China opening up more to foreign financial institutions
May 8, 2018 Category Real estate, Weekly
China is opening up more to foreign financial institutions as regulators are accepting applications to increase the foreign share in financial services joint ventures beyond 50%.
The People’s Bank of China (PBOC) received an application from London-based payment service provider WorldFirst to operate in China in a segment that both Visa and Mastercard failed to crack in the last decade. The China Securities Regulatory Commission (CSRC) may soon allow UBS to take raise its stake in UBS Securities from 24% to 51%, while Dublin-based Experian could be granted a license to collect and provide corporate credit information in China – a license that even Chinese firms find hard to get from the PBOC.
Some analysts said relaxation of the rules amounted to little more than window dressing to ease the pressure from Washington over China’s trade surplus with the U.S. and other disputes, and that it was difficult for foreign firms to profit in the country. “I’m skeptical that there will be major entry by foreign companies into China’s financial institutions,” said Andrew Collier, Managing Director of Orient Capital Research in Hong Kong. “There’s no way that China will allow foreign companies to have a big market share in key parts of the system, which include financial transactions, saving deposits and payments in general,” he said. “The core commercial banks will remain tightly controlled by the Chinese, or the Chinese companies, and the foreign participants will be nipping around the edge of the financial system.” More than 15 years after China entered the World Trade Organization (WTO) in 2001, foreign institutions still have a limited presence in the financial market and in most cases rely on local partners.
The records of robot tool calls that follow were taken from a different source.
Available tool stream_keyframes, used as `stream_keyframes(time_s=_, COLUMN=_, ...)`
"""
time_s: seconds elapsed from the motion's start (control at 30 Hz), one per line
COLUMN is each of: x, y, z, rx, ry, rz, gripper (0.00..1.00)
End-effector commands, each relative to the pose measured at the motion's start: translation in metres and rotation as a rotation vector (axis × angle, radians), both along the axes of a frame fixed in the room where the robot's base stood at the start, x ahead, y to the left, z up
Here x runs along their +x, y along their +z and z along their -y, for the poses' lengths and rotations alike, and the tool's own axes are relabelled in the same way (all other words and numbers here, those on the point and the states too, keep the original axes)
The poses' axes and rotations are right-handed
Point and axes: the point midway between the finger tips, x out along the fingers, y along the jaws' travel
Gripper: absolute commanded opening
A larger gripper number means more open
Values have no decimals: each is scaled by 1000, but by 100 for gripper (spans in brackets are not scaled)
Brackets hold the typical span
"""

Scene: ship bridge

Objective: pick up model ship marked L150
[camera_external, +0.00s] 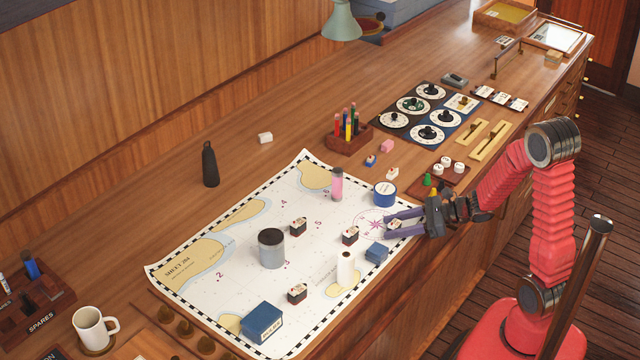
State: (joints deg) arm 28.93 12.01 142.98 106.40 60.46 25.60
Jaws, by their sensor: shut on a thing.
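My gripper (391,225) reaches in from the right over the right edge of the chart. Its two purple-grey fingers are shut on a small model ship (395,224) with a white top, mostly hidden between them. I cannot read its marking or tell whether it is clear of the chart. Other small dark model ships with white tops stand on the chart: one near the middle (298,226), one right of it (350,236) and one nearer the front (297,293). Their markings are too small to read.
The chart (205,285) also holds a grey tin (272,248), a white bottle (345,268), a pink bottle (337,184), a round blue tin (385,194) and blue boxes (262,322). The round tin and a small blue box (376,252) are close to my fingers.

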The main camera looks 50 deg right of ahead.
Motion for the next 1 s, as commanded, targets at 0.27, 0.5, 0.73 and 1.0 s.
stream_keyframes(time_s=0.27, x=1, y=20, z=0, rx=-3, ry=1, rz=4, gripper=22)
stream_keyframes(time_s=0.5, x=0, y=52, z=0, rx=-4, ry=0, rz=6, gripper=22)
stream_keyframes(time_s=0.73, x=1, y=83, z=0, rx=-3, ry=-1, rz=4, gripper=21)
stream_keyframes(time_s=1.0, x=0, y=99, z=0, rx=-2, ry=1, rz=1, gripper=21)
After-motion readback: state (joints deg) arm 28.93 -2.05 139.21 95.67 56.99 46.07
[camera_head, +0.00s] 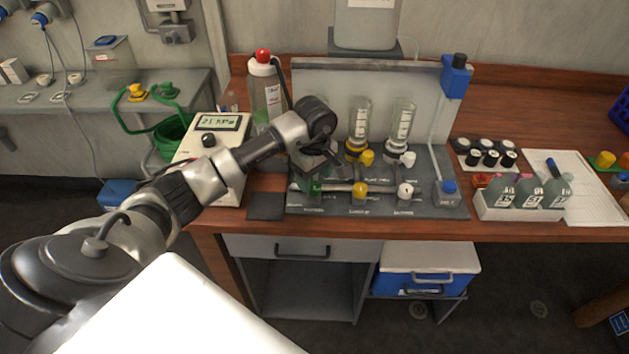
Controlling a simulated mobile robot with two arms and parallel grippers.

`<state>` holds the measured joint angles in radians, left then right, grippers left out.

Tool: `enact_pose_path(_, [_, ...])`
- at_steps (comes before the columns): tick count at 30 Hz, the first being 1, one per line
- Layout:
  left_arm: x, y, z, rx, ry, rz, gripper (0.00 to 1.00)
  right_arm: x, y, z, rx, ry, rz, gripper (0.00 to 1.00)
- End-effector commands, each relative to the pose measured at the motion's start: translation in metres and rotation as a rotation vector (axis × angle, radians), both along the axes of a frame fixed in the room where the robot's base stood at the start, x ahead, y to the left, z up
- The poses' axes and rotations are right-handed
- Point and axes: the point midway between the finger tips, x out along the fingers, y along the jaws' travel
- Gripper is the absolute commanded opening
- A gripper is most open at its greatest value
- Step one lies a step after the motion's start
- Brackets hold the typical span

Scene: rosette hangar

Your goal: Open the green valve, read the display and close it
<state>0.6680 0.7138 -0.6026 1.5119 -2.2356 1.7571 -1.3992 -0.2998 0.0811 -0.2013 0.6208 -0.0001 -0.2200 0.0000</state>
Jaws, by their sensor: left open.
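My left arm comes in from the left, and its open gripper (322,172) is over the left end of the grey valve panel (425,207). A small green part, likely the green valve (316,186), shows just below the gripper and is partly hidden by it. I cannot tell whether the fingers touch it or how the valve is turned. The display (220,122) is on a white box to the left of the panel; it shows dark digits too small to read surely. My right gripper is out of view.
Yellow (360,189) and white (405,190) valves sit right of the gripper, with two clear tubes behind. A red-capped bottle (268,100) stands behind my forearm. A rack of small bottles (497,210) and papers (590,195) lie farther right.

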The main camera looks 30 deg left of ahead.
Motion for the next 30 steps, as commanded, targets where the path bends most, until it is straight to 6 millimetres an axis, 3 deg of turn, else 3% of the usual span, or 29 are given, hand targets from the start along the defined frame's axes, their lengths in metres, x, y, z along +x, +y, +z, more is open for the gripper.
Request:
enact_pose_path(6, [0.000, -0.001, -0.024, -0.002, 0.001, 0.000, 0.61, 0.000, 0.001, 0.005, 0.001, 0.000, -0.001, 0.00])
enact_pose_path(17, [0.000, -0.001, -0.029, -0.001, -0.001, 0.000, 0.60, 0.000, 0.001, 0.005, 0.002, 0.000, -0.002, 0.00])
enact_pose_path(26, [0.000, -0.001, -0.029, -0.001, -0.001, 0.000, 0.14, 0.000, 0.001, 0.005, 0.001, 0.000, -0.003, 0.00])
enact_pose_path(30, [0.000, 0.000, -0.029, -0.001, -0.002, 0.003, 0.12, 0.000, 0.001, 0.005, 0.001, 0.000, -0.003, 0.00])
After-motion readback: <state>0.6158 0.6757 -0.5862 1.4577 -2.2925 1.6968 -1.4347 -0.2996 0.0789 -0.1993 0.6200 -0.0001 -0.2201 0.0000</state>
But according to the Chinese authorities, there has been an enthusiastic response to the latest promises to open up. A number of commercial banks from the United Kingdom, Japan and Singapore, and a few French and German insurers, have said they want to build or boost their presence in China, the China Banking and Insurance Regulatory Commission (CBIRC) said last month. In the middle of last year, Beijing allowed foreign credit rating agencies to enter its domestic market, and some restrictions on foreign ownership of Chinese financial companies and their business operations were relaxed after U.S. President Donald Trump visited Beijing in November. Last month, People’s Bank of China Governor Yi Gang announced that foreign ownership caps on lenders had been removed, and foreign investors could now take an equity stake of up to 51% in brokerage, futures and fund management firms, the South China Morning Post reports.